→ **DATA ENTRIES**
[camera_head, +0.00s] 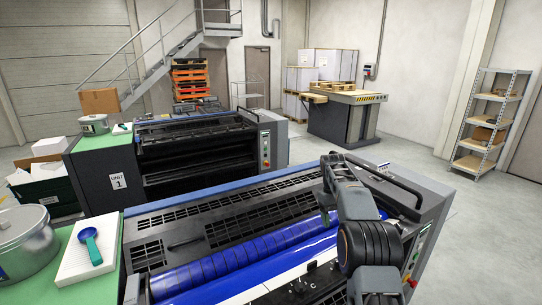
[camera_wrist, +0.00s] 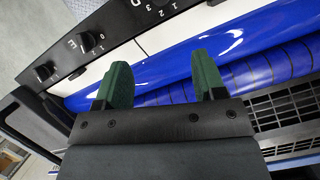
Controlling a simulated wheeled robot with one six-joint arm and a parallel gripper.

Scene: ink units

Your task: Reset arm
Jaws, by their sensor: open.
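In the wrist view my gripper (camera_wrist: 160,78) is open, its two green fingers wide apart with nothing between them. It is over the near ink unit, with the blue ink roller (camera_wrist: 250,40) beyond and between the fingers. A dark panel with black knobs (camera_wrist: 90,40) lies at the upper left of that view. In the head view my arm covers the right part of the near ink unit (camera_head: 170,236), in front of the blue roller (camera_head: 240,262). I cannot make out the fingertips there, nor whether they touch anything.
A second unit (camera_head: 200,150) stands behind. A pallet table (camera_head: 345,112) and a shelf (camera_head: 490,125) are farther off, with open floor around them.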

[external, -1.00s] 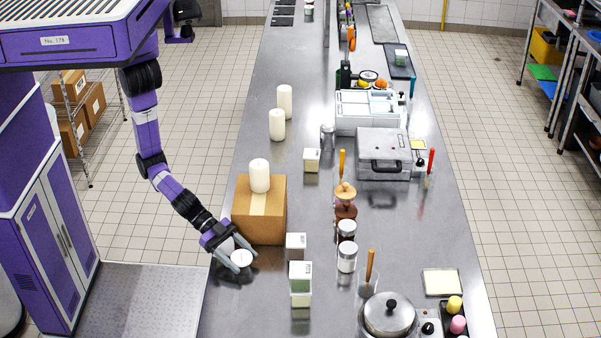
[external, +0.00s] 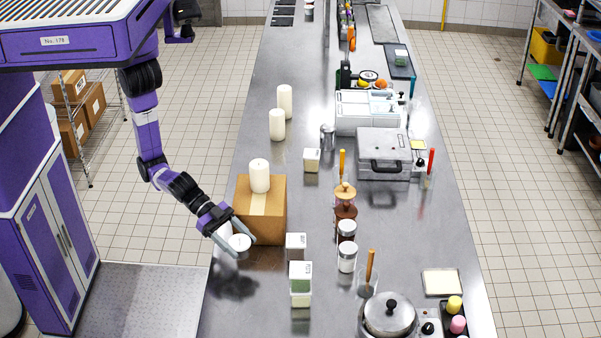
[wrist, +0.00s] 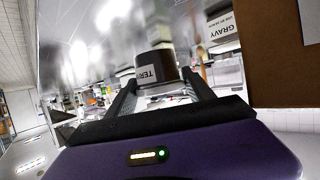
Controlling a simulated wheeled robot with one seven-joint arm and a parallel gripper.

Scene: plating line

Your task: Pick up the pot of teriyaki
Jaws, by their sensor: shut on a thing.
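The pot of teriyaki (external: 239,243) shows in the external view as a round white-topped pot between my fingers. In the wrist view the pot (wrist: 155,63) is dark, with a white label of which "TERI" can be read. My gripper (external: 242,249) is shut on the pot, one finger on each side. It holds the pot above the steel counter, with a shadow on the counter below. In the wrist view the fingers of my gripper (wrist: 158,82) reach to both sides of the pot.
A cardboard box (external: 259,222) with a white cylinder (external: 260,176) on top stands close behind my gripper. A container labelled "GRAVY" (wrist: 222,27) shows in the wrist view. The counter's near left part is clear.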

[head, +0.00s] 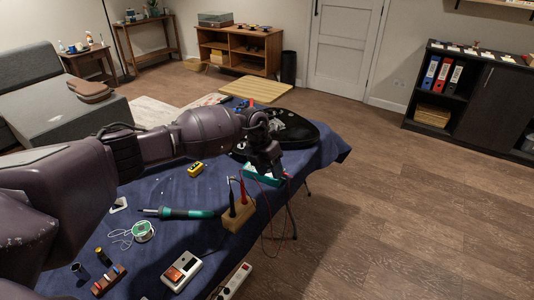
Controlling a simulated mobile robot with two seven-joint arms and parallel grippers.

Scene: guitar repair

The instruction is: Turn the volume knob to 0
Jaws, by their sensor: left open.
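A glossy black guitar body (300,131) lies at the far right part of the blue-covered table. My left arm comes in from the left and crosses in front of it, hiding part of the guitar. No volume knob can be made out; it is hidden or too small. My left gripper (268,170) points down at the near side of the guitar, above or beside a teal tray (262,179). Its jaws are open, and I see nothing held in them. My right gripper is not in view.
On the blue cloth (165,190) are a soldering iron (185,213), a solder spool (143,231), a yellow box (196,169), a wooden block (238,216) with upright red and black probes, and a white device (181,270). Thin cables hang off the right edge. Open floor (400,210) lies right.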

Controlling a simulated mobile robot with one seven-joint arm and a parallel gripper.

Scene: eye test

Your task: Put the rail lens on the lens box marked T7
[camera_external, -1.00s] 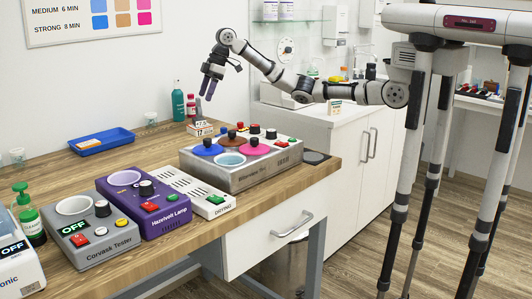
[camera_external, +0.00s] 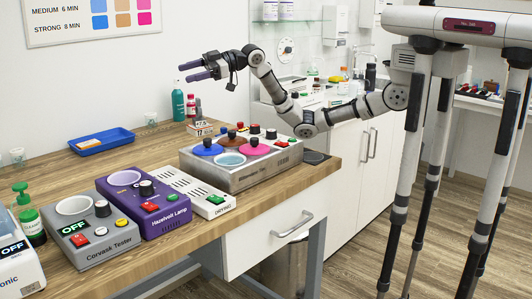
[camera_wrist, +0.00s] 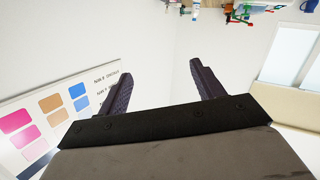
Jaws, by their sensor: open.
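My gripper (camera_external: 183,71) is in the air above the back of the wooden bench, with its fingers pointing left towards the wall. In the wrist view its two dark fingers (camera_wrist: 160,58) stand wide apart with nothing between them. I cannot make out a rail lens in either view. I cannot make out a lens box marked T7 either. Small items at the back of the bench are too small to identify.
The bench (camera_external: 65,173) carries a blue tray (camera_external: 118,136), a grey Corvask Tester (camera_external: 110,247), a purple Hazelvelt Lamp (camera_external: 165,222), a white drying unit (camera_external: 190,188) and a metal bath unit (camera_external: 262,175). Bottles (camera_external: 179,106) stand below my gripper. A colour chart (camera_wrist: 45,118) hangs on the wall.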

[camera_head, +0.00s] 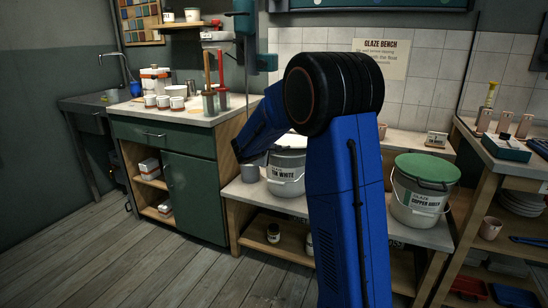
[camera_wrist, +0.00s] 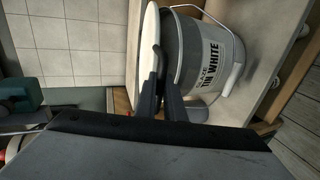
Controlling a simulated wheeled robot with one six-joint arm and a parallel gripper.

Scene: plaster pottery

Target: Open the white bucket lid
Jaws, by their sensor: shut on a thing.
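The tin white glaze bucket (camera_head: 287,172) stands on the low bench, partly hidden by my blue arm. Its white lid (camera_head: 293,141) shows as a pale strip on top. In the wrist view the bucket (camera_wrist: 205,50) appears turned on its side, with the lid (camera_wrist: 150,28) edge-on along its rim. The exact contact is partly hidden by the fingers. The lid appears to lie at the bucket's rim; I cannot tell whether there is a gap.
A copper green bucket (camera_head: 420,190) with a green lid (camera_head: 427,168) stands to the right on the same bench. A small grey cup (camera_head: 250,173) is left of the tin white bucket. A green cabinet (camera_head: 190,190) stands at left, a shelf table at right.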

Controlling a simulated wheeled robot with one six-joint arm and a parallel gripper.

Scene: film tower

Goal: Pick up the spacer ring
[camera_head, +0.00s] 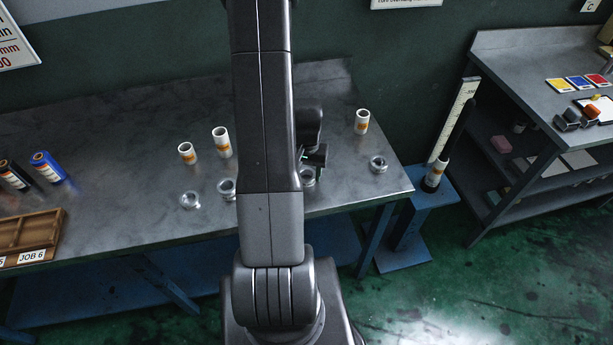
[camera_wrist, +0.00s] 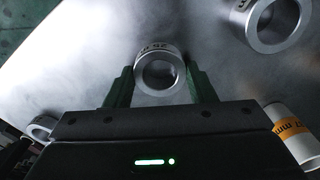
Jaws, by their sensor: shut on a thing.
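A silver spacer ring (camera_wrist: 159,59) sits between the two green fingers of my gripper (camera_wrist: 160,88) in the wrist view. The fingers are shut on its sides, and dark lettering shows on its wall. In the head view my gripper (camera_head: 315,160) is at the bench, partly hidden behind my arm, with the held ring (camera_head: 308,178) just below it. I cannot tell whether the ring touches the bench top. Other silver rings stand on the bench at the left (camera_head: 189,200), beside my arm (camera_head: 227,187) and at the right (camera_head: 378,164).
White tubes with orange labels stand on the metal bench (camera_head: 110,150), two left (camera_head: 222,142) of my arm and one right (camera_head: 362,122). A blue stand (camera_head: 432,197) holds an upright rod.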

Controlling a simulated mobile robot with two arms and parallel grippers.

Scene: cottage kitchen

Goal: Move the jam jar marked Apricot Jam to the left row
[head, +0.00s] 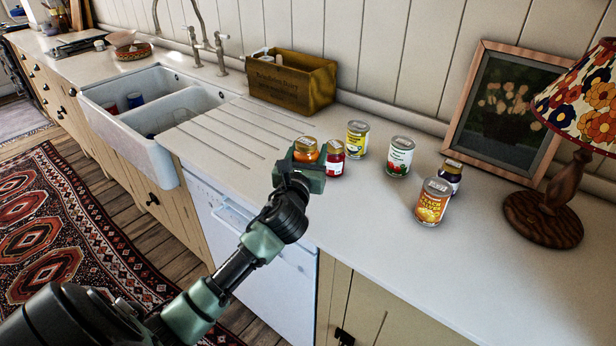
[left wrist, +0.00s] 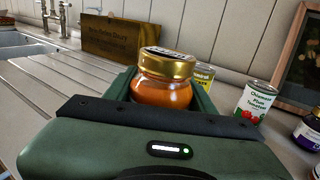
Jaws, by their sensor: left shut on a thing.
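My left gripper (head: 303,172) is shut on an orange jam jar with a gold lid (head: 306,149), at the left end of the group of jars and cans on the counter. The jar is upright between the fingers in the left wrist view (left wrist: 165,90); its label text cannot be read. I cannot tell whether its base touches the counter. A red jam jar (head: 335,160) stands close beside it on the right. A dark jar (head: 450,175) stands farther right, partly behind a peach can. My right gripper is not in view.
A yellow-labelled can (head: 357,139), a tomato can (head: 399,157) and the orange peach can (head: 433,202) stand to the right. A wooden crate (head: 290,82) stands behind, a picture frame (head: 508,110) and lamp (head: 545,215) at right. The ribbed drainboard (head: 235,135) by the sink is clear.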

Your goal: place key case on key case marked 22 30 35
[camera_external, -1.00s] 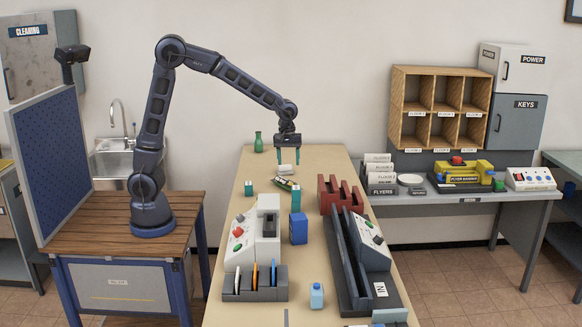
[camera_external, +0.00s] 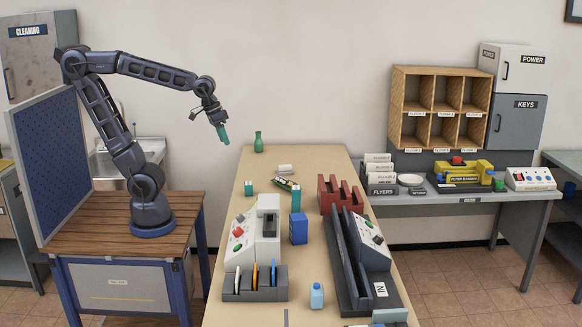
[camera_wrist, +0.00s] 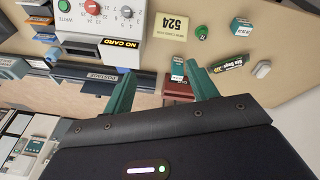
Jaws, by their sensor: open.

→ **TASK DETAILS**
Write the material out again exactly as it appears, dropping the pictures.

→ **THE ANSWER**
[camera_head, +0.00s] 
[camera_wrist, +0.00s] 
Controlling a simulated wheeled robot with one six-joint arm and a parallel gripper.

Scene: ink units

Your task: Reset arm
Jaws, by their sensor: open.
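In the wrist view my gripper (camera_wrist: 160,78) is open, its two green fingers wide apart with nothing between them. It is over the near ink unit, with the blue ink roller (camera_wrist: 250,40) beyond and between the fingers. A dark panel with black knobs (camera_wrist: 90,40) lies at the upper left of that view. In the head view my arm covers the right part of the near ink unit (camera_head: 170,236), in front of the blue roller (camera_head: 240,262). I cannot make out the fingertips there, nor whether they touch anything.
A second unit (camera_head: 200,150) stands behind. A pallet table (camera_head: 345,112) and a shelf (camera_head: 490,125) are farther off, with open floor around them.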

[external, -1.00s] 
[external, +0.00s] 
[wrist, +0.00s] 
Controlling a simulated wheeled robot with one seven-joint arm and a parallel gripper.

Scene: plating line

Your task: Pick up the pot of teriyaki
Jaws, by their sensor: shut on a thing.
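The pot of teriyaki (external: 239,243) shows in the external view as a round white-topped pot between my fingers. In the wrist view the pot (wrist: 155,63) is dark, with a white label of which "TERI" can be read. My gripper (external: 242,249) is shut on the pot, one finger on each side. It holds the pot above the steel counter, with a shadow on the counter below. In the wrist view the fingers of my gripper (wrist: 158,82) reach to both sides of the pot.
A cardboard box (external: 259,222) with a white cylinder (external: 260,176) on top stands close behind my gripper. A container labelled "GRAVY" (wrist: 222,27) shows in the wrist view. The counter's near left part is clear.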

[head, +0.00s] 
Controlling a simulated mobile robot with two seven-joint arms and parallel grippers.

Scene: guitar repair

The instruction is: Turn the volume knob to 0
Jaws, by their sensor: left open.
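A glossy black guitar body (300,131) lies at the far right part of the blue-covered table. My left arm comes in from the left and crosses in front of it, hiding part of the guitar. No volume knob can be made out; it is hidden or too small. My left gripper (268,170) points down at the near side of the guitar, above or beside a teal tray (262,179). Its jaws are open, and I see nothing held in them. My right gripper is not in view.
On the blue cloth (165,190) are a soldering iron (185,213), a solder spool (143,231), a yellow box (196,169), a wooden block (238,216) with upright red and black probes, and a white device (181,270). Thin cables hang off the right edge. Open floor (400,210) lies right.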

Controlling a simulated mobile robot with one seven-joint arm and a parallel gripper.

Scene: eye test

Your task: Put the rail lens on the lens box marked T7
[camera_external, -1.00s] 
[camera_external, +0.00s] 
[camera_wrist, +0.00s] 
Jaws, by their sensor: open.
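My gripper (camera_external: 183,71) is in the air above the back of the wooden bench, with its fingers pointing left towards the wall. In the wrist view its two dark fingers (camera_wrist: 160,58) stand wide apart with nothing between them. I cannot make out a rail lens in either view. I cannot make out a lens box marked T7 either. Small items at the back of the bench are too small to identify.
The bench (camera_external: 65,173) carries a blue tray (camera_external: 118,136), a grey Corvask Tester (camera_external: 110,247), a purple Hazelvelt Lamp (camera_external: 165,222), a white drying unit (camera_external: 190,188) and a metal bath unit (camera_external: 262,175). Bottles (camera_external: 179,106) stand below my gripper. A colour chart (camera_wrist: 45,118) hangs on the wall.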

[camera_head, +0.00s] 
[camera_wrist, +0.00s] 
Controlling a simulated wheeled robot with one six-joint arm and a parallel gripper.

Scene: plaster pottery

Target: Open the white bucket lid
Jaws, by their sensor: shut on a thing.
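The tin white glaze bucket (camera_head: 287,172) stands on the low bench, partly hidden by my blue arm. Its white lid (camera_head: 293,141) shows as a pale strip on top. In the wrist view the bucket (camera_wrist: 205,50) appears turned on its side, with the lid (camera_wrist: 150,28) edge-on along its rim. The exact contact is partly hidden by the fingers. The lid appears to lie at the bucket's rim; I cannot tell whether there is a gap.
A copper green bucket (camera_head: 420,190) with a green lid (camera_head: 427,168) stands to the right on the same bench. A small grey cup (camera_head: 250,173) is left of the tin white bucket. A green cabinet (camera_head: 190,190) stands at left, a shelf table at right.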

Controlling a simulated wheeled robot with one six-joint arm and a parallel gripper.

Scene: film tower

Goal: Pick up the spacer ring
[camera_head, +0.00s] 
[camera_wrist, +0.00s] 
Jaws, by their sensor: shut on a thing.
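A silver spacer ring (camera_wrist: 159,59) sits between the two green fingers of my gripper (camera_wrist: 160,88) in the wrist view. The fingers are shut on its sides, and dark lettering shows on its wall. In the head view my gripper (camera_head: 315,160) is at the bench, partly hidden behind my arm, with the held ring (camera_head: 308,178) just below it. I cannot tell whether the ring touches the bench top. Other silver rings stand on the bench at the left (camera_head: 189,200), beside my arm (camera_head: 227,187) and at the right (camera_head: 378,164).
White tubes with orange labels stand on the metal bench (camera_head: 110,150), two left (camera_head: 222,142) of my arm and one right (camera_head: 362,122). A blue stand (camera_head: 432,197) holds an upright rod.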

Controlling a simulated mobile robot with two arms and parallel grippers.

Scene: cottage kitchen

Goal: Move the jam jar marked Apricot Jam to the left row
[head, +0.00s] 
[left wrist, +0.00s] 
Jaws, by their sensor: left shut on a thing.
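My left gripper (head: 303,172) is shut on an orange jam jar with a gold lid (head: 306,149), at the left end of the group of jars and cans on the counter. The jar is upright between the fingers in the left wrist view (left wrist: 165,90); its label text cannot be read. I cannot tell whether its base touches the counter. A red jam jar (head: 335,160) stands close beside it on the right. A dark jar (head: 450,175) stands farther right, partly behind a peach can. My right gripper is not in view.
A yellow-labelled can (head: 357,139), a tomato can (head: 399,157) and the orange peach can (head: 433,202) stand to the right. A wooden crate (head: 290,82) stands behind, a picture frame (head: 508,110) and lamp (head: 545,215) at right. The ribbed drainboard (head: 235,135) by the sink is clear.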

Your goal: place key case on key case marked 22 30 35
[camera_external, -1.00s] 
[camera_external, +0.00s] 
[camera_wrist, +0.00s] 
Jaws, by their sensor: open.

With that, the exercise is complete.